Saturday, January 3, 2009

The First Paragraph

The world is profoundly changing, that much seems clear. We have entered a time of great uncertainty that extends from local to global scale. We are forced by pressing circumstances to ask difficult questions about the way we live our lives: Will my present way of life still be workable when my children grow up? How might their lives, and my own, be different? Am I satisfied with my work? Does my work contribute to the well-being of others--or is it just a source of income? How much income do I really require? Require for what? How much of my consumption adds to the clutter and complexity of my life rather than to my satisfaction? How does my level and pattern of consumption affect the other people and the environment? Is there an alternative way of living that is more sustainable in an era of scarcity?
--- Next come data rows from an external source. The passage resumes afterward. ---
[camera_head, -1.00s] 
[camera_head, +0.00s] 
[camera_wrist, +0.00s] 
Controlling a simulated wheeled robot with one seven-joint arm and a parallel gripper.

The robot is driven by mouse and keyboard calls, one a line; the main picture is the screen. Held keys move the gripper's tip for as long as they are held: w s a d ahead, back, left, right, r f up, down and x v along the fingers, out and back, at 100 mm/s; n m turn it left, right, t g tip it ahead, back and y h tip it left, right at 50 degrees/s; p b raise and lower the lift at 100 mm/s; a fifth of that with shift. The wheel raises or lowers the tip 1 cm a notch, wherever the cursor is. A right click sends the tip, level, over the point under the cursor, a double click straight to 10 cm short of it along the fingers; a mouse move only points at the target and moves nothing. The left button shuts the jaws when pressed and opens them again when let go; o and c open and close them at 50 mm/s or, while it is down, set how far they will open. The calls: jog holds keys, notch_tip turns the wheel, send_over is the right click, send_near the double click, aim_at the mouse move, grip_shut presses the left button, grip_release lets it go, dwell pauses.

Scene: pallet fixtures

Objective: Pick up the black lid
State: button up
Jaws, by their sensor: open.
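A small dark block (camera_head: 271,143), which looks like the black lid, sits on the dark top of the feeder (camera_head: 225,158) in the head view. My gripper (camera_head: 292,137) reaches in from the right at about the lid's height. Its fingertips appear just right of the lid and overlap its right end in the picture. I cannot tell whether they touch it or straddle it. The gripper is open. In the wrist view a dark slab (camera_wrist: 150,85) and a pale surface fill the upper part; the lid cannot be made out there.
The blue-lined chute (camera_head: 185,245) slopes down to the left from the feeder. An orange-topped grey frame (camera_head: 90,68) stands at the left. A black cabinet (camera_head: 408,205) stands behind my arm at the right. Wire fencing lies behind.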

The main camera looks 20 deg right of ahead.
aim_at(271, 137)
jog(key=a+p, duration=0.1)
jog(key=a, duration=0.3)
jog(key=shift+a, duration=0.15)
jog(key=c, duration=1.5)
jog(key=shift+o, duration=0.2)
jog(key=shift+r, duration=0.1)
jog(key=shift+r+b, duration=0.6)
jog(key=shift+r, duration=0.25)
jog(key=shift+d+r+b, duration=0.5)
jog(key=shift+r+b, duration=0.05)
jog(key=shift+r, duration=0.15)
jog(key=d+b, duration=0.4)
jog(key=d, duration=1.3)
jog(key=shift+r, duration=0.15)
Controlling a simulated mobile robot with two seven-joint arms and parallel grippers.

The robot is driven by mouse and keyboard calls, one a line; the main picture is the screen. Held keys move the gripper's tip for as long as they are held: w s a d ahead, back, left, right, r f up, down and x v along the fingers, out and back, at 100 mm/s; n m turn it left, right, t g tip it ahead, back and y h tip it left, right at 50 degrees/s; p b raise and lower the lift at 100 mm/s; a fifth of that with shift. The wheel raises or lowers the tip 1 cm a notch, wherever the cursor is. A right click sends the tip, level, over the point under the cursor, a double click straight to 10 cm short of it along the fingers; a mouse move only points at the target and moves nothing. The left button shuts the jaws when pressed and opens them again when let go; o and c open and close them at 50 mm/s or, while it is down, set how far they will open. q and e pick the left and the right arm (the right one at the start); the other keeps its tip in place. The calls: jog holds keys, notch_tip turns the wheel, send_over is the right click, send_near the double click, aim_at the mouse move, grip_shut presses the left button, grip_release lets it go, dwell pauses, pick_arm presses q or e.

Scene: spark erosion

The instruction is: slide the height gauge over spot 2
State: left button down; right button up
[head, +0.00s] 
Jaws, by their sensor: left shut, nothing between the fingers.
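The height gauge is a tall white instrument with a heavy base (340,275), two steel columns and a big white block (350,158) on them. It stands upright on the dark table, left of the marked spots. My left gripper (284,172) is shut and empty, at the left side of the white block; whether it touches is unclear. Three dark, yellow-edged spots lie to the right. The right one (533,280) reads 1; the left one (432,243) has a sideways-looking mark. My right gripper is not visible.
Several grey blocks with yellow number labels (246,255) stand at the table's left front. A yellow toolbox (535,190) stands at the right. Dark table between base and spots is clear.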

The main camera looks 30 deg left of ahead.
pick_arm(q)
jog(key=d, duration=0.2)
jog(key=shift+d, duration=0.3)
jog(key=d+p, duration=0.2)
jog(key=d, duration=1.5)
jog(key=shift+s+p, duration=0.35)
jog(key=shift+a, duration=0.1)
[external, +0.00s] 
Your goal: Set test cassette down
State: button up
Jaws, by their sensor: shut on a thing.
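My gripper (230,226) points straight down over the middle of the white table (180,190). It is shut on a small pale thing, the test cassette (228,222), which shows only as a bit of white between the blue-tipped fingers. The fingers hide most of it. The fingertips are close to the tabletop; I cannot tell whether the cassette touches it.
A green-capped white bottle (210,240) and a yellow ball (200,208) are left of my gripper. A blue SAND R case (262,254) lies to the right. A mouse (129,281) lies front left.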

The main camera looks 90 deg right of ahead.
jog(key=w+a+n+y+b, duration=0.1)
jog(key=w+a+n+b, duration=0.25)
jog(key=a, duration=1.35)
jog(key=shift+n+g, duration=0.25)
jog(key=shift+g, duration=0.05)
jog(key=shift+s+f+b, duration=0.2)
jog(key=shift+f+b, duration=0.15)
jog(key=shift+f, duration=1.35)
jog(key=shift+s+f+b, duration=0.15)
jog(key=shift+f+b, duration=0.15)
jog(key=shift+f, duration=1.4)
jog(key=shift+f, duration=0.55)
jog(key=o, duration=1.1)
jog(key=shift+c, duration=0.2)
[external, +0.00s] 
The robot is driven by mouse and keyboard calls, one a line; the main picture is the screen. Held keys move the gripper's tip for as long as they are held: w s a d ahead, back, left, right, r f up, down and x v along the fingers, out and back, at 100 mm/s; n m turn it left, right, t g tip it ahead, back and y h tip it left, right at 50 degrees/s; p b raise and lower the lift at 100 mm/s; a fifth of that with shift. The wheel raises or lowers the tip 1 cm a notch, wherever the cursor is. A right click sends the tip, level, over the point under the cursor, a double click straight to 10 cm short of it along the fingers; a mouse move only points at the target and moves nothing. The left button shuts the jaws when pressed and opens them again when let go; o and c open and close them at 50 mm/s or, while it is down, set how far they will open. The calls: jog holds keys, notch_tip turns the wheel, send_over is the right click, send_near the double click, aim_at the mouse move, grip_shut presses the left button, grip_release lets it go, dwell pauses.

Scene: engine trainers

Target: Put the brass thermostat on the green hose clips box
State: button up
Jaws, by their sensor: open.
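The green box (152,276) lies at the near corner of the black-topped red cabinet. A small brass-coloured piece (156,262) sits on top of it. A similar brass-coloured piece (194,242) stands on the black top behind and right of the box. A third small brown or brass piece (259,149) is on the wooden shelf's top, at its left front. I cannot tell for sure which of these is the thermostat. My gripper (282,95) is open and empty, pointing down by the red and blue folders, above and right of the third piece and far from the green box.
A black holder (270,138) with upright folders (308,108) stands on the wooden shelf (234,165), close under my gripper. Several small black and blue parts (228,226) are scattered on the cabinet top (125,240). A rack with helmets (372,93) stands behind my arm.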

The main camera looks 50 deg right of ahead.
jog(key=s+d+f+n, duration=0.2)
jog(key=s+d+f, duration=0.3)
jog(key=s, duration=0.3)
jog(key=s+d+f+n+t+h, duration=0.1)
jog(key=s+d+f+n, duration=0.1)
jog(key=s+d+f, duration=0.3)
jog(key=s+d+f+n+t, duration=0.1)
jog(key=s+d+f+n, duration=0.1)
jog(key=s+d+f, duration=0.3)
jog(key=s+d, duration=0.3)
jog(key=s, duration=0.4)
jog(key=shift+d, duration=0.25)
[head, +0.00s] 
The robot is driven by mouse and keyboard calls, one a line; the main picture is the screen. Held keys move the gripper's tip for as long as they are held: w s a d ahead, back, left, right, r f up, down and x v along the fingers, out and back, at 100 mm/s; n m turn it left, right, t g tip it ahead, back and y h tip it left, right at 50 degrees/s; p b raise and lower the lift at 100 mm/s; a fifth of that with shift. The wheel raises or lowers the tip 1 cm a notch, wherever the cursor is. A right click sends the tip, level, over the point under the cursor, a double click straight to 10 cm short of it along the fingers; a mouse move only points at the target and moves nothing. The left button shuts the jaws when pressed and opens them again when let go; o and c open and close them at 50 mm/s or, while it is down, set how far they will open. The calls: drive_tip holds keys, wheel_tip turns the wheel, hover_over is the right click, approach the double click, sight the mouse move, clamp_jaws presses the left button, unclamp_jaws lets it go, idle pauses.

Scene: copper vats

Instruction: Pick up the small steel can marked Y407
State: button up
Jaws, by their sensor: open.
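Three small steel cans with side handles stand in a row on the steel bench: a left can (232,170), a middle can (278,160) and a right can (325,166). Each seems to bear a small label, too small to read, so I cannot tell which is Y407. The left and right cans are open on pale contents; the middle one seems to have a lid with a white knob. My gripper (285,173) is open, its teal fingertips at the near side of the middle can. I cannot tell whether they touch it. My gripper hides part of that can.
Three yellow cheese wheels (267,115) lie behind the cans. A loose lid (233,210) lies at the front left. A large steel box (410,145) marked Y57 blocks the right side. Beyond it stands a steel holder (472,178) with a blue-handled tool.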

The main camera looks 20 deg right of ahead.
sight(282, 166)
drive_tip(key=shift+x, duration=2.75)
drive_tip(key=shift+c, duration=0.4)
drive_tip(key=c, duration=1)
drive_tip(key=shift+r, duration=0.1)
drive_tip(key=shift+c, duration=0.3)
Do I have the flexibility to adapt to a period of prolonged energy shortage and economic depression? In the face of scarcity, is there an alternative way of living that fosters cooperation and community rather than cutthroat competition and social fragmentation? Are there small changes that I could make in my own life that, with many others making similar changes, would result in a large difference in the well-being of others? What are my responsibilities to the other members of the human family who are living in grinding poverty? Am I missing much of the richness of life by being preoccupied with the search for social status and consumer goods? What is my purpose in life? How am I to take charge of my own life?
--The first paragraph of Voluntary Simplicity by Duane Elgin. It gives you quite a bit to think about right off, doesn't it?

1 comment:

PeregrineBlue said...

Thank you for sharing this paper. I am really drawn into asking myself these same questions as we all are I think. Yes, "the times they are a changin'" again. Yet all change is adaptation too, a way for a balance to take effect.